Material supplied:
+ + + + + + +

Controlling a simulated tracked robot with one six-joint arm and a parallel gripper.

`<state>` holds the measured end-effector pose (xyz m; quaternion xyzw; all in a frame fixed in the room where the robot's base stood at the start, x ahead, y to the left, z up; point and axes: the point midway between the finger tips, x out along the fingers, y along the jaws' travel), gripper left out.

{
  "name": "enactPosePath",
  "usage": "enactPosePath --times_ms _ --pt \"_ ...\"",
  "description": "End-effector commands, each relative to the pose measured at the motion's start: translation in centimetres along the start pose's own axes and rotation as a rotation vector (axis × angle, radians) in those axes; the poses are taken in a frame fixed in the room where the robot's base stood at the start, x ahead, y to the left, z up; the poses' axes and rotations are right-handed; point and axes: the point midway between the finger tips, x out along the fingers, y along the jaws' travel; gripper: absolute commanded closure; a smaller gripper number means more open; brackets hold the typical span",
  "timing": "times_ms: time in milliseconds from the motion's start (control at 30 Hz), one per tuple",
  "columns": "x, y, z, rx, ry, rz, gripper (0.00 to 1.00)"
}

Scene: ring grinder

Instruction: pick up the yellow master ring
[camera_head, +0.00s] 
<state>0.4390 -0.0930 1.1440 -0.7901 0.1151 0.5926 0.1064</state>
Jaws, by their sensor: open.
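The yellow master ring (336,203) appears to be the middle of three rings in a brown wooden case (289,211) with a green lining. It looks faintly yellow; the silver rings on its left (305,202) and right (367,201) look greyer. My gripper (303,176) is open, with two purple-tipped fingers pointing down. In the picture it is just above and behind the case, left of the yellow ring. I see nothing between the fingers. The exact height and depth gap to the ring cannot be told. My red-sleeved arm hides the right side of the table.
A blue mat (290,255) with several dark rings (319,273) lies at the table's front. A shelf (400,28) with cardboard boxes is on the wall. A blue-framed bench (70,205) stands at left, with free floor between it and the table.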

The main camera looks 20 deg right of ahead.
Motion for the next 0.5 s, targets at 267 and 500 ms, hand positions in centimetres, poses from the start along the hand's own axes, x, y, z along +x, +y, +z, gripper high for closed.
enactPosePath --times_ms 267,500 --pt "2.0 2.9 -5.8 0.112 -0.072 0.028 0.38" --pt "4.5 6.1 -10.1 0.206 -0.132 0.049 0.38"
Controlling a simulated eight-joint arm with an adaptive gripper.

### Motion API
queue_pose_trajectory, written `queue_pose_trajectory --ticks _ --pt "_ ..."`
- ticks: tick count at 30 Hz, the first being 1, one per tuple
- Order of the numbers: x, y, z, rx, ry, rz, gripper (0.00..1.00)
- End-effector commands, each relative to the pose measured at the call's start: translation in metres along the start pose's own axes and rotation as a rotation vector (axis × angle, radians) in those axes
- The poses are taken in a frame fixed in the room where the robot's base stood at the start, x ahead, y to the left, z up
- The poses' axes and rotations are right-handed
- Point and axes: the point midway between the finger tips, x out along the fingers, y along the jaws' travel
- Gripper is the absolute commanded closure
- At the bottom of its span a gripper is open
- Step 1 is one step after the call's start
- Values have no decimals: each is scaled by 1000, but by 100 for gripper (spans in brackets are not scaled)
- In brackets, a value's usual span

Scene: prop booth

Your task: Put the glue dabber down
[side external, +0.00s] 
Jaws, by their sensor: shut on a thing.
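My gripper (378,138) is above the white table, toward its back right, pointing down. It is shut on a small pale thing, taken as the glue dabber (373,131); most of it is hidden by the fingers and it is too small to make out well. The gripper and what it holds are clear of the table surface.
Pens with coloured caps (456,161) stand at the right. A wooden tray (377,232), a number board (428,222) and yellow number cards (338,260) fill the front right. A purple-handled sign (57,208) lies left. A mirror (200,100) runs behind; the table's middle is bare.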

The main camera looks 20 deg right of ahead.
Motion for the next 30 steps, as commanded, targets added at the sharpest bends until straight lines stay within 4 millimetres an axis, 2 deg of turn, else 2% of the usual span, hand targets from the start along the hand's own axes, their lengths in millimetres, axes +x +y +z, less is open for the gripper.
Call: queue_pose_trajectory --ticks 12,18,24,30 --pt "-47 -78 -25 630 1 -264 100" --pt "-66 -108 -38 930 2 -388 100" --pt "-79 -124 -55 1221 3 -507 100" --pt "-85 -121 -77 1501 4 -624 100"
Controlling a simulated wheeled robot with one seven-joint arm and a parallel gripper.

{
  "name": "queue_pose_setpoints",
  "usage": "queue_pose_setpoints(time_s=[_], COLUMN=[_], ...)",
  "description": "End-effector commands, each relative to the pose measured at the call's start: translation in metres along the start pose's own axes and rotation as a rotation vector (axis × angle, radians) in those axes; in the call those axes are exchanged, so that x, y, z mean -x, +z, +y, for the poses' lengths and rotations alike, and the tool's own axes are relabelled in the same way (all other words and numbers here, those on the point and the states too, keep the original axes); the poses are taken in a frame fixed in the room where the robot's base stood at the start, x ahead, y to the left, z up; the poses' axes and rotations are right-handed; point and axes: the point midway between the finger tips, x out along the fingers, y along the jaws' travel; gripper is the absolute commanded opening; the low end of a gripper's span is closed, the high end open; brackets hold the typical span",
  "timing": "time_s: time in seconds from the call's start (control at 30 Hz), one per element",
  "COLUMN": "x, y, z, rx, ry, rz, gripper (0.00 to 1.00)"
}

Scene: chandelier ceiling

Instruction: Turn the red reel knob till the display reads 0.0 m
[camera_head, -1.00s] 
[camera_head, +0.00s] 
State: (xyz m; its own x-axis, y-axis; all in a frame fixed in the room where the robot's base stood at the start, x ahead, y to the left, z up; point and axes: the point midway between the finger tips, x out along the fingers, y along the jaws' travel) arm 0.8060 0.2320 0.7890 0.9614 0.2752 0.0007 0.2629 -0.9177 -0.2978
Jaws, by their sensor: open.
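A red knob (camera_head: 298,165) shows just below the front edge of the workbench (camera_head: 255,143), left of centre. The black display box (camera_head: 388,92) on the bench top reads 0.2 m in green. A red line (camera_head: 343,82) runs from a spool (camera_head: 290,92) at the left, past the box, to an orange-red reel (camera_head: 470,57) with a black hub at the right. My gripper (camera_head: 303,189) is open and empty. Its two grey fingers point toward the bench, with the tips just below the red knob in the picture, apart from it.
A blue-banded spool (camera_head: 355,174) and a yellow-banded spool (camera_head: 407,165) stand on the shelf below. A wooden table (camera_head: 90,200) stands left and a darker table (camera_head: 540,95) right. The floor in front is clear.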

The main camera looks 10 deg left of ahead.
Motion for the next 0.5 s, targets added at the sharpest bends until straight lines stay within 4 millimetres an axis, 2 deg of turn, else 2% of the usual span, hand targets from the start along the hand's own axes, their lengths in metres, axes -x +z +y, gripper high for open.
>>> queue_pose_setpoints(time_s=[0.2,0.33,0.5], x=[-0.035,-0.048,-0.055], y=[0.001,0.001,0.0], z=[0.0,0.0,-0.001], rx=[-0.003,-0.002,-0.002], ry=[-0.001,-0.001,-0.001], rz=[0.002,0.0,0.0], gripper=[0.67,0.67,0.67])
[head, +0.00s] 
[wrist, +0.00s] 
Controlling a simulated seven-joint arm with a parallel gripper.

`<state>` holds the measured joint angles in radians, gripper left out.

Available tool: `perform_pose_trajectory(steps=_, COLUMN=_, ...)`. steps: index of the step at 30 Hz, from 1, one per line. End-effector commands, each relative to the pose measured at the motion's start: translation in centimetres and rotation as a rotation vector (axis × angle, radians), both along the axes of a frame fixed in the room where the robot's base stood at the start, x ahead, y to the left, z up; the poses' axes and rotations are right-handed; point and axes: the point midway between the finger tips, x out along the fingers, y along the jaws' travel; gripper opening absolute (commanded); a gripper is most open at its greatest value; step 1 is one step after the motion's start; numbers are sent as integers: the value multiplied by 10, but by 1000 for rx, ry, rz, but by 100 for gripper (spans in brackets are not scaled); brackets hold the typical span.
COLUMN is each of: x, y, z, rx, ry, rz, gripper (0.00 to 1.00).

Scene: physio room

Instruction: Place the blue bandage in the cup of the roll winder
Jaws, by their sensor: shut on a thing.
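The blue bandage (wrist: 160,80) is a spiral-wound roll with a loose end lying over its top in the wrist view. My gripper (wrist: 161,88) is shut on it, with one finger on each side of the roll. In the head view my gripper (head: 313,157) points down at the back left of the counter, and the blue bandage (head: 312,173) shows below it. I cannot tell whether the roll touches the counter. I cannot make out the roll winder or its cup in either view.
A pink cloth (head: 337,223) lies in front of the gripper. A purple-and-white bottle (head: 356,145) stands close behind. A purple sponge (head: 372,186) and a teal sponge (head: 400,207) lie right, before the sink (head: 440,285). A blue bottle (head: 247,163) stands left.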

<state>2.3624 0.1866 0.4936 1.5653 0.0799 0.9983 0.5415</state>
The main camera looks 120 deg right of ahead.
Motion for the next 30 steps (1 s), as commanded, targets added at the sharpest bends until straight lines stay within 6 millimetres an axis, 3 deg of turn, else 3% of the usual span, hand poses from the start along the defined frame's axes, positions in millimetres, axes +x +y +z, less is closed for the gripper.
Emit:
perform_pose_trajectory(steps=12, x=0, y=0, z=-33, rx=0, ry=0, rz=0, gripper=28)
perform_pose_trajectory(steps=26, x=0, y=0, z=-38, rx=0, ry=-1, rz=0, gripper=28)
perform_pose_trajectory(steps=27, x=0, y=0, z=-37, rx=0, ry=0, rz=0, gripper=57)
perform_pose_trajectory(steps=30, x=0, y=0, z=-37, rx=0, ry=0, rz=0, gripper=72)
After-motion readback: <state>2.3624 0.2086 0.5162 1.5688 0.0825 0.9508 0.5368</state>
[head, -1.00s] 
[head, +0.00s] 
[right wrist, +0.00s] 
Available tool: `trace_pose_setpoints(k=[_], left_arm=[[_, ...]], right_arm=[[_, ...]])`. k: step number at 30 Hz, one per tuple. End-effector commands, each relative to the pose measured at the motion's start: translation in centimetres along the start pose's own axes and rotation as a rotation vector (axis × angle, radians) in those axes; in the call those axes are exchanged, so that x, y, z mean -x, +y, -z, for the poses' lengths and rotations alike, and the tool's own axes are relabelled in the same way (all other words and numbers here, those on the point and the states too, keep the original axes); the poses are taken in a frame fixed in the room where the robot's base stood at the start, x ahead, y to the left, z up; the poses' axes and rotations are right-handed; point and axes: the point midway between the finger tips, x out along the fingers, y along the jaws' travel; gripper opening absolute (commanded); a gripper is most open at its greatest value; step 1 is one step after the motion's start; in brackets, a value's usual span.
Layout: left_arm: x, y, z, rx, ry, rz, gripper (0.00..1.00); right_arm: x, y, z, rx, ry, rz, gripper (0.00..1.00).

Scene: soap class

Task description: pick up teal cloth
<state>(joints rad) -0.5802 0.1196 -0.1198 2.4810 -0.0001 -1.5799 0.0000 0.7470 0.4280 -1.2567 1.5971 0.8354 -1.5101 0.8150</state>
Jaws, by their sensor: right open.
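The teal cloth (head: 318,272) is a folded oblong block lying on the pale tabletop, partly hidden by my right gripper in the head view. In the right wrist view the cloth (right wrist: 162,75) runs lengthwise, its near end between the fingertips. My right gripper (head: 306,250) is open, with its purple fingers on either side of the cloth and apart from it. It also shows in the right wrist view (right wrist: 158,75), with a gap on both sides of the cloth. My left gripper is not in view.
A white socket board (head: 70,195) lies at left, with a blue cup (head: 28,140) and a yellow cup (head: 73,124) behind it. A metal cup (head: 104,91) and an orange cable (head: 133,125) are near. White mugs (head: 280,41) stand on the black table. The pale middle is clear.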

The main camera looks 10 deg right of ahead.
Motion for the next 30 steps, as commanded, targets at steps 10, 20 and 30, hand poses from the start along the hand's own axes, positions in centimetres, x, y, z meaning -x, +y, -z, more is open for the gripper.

+ + + + + + +

Short exercise:
Lines containing the word "name" are to be tallied; report only the total.

Response below:
2